> DIRECTIVE
Assemble all lines in which the string "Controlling" appears.

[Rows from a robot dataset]
- - -

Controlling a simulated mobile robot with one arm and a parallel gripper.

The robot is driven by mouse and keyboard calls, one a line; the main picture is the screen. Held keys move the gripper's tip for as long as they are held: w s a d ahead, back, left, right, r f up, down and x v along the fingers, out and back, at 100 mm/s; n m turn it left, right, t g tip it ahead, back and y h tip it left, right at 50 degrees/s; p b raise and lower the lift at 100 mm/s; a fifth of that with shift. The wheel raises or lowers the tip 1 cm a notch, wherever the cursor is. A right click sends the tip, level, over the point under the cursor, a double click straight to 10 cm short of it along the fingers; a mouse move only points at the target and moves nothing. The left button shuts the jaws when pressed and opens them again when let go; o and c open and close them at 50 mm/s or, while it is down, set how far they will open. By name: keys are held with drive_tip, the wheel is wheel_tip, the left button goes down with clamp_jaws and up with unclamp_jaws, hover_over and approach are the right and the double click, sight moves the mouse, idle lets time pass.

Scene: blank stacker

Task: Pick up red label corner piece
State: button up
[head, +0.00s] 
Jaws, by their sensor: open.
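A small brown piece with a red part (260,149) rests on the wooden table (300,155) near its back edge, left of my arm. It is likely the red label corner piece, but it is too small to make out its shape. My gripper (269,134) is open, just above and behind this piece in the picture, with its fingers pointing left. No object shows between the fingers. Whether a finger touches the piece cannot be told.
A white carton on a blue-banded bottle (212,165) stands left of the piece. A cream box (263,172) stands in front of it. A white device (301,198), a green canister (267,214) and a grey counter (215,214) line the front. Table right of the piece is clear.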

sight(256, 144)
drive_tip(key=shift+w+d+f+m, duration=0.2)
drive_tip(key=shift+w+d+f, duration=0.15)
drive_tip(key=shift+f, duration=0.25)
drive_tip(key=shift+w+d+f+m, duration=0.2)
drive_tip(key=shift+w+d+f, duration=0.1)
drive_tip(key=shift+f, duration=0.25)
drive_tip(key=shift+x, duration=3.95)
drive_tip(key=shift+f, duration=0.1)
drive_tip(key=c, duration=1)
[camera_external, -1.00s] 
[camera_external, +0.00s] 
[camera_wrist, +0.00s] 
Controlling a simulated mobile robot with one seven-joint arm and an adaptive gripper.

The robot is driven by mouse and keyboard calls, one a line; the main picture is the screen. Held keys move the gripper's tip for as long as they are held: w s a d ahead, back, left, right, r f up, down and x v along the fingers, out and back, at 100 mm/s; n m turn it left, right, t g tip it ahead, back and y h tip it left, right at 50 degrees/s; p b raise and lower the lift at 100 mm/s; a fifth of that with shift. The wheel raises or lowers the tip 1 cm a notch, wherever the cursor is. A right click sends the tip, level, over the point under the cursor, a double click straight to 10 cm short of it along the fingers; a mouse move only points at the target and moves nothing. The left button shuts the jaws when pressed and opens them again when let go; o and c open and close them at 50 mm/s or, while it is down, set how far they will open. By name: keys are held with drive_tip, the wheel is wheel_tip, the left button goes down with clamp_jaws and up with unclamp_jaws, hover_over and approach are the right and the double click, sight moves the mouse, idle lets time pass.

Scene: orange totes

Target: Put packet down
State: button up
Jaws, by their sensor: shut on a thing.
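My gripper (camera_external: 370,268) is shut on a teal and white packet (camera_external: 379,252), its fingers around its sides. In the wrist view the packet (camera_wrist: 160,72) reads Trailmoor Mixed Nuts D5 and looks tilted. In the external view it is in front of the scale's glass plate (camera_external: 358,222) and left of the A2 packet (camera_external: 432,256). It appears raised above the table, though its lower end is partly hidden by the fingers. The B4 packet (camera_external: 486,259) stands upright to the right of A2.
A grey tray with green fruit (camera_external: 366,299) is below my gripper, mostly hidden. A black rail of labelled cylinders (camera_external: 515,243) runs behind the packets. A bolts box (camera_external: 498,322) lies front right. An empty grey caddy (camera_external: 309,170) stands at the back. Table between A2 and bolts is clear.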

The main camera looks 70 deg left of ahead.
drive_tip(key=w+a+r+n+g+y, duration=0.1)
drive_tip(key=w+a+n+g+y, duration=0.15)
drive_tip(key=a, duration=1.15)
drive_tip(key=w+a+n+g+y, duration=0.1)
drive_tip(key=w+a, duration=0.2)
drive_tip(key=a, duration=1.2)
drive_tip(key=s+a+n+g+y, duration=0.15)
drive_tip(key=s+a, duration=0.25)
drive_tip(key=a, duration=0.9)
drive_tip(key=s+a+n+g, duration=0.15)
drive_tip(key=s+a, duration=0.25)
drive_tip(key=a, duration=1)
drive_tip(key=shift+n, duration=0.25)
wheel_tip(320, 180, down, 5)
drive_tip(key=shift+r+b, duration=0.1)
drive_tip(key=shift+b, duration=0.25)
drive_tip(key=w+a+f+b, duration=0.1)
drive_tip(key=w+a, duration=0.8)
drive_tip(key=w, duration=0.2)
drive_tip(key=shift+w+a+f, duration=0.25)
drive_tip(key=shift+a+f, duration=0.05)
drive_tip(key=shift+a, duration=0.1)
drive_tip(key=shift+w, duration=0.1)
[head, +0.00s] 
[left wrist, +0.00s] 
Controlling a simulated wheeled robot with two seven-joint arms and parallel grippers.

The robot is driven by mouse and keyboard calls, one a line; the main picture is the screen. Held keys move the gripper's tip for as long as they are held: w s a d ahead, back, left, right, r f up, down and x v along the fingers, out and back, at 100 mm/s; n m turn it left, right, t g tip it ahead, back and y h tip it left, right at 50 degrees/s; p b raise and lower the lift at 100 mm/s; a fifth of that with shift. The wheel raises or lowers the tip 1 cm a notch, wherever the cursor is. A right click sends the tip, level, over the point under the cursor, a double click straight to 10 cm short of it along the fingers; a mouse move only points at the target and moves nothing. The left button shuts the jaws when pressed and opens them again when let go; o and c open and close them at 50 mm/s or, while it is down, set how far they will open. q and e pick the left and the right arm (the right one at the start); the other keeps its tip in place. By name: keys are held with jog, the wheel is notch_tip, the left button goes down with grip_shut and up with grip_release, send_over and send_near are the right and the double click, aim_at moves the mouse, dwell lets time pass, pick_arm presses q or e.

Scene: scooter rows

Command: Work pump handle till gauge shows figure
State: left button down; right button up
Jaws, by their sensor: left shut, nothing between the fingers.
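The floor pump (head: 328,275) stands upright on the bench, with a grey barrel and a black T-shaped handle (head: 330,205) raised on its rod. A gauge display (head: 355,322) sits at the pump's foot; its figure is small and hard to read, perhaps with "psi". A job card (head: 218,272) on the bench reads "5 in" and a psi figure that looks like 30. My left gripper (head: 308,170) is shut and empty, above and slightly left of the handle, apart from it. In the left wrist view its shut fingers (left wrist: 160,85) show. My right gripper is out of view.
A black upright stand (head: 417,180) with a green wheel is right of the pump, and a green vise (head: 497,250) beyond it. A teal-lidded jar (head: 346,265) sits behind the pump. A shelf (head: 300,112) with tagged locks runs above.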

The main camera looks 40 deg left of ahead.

- - -

> RESULT OF THIS EXERCISE
Controlling a simulated mobile robot with one arm and a parallel gripper.
Controlling a simulated mobile robot with one seven-joint arm and an adaptive gripper.
Controlling a simulated wheeled robot with two seven-joint arms and parallel grippers.

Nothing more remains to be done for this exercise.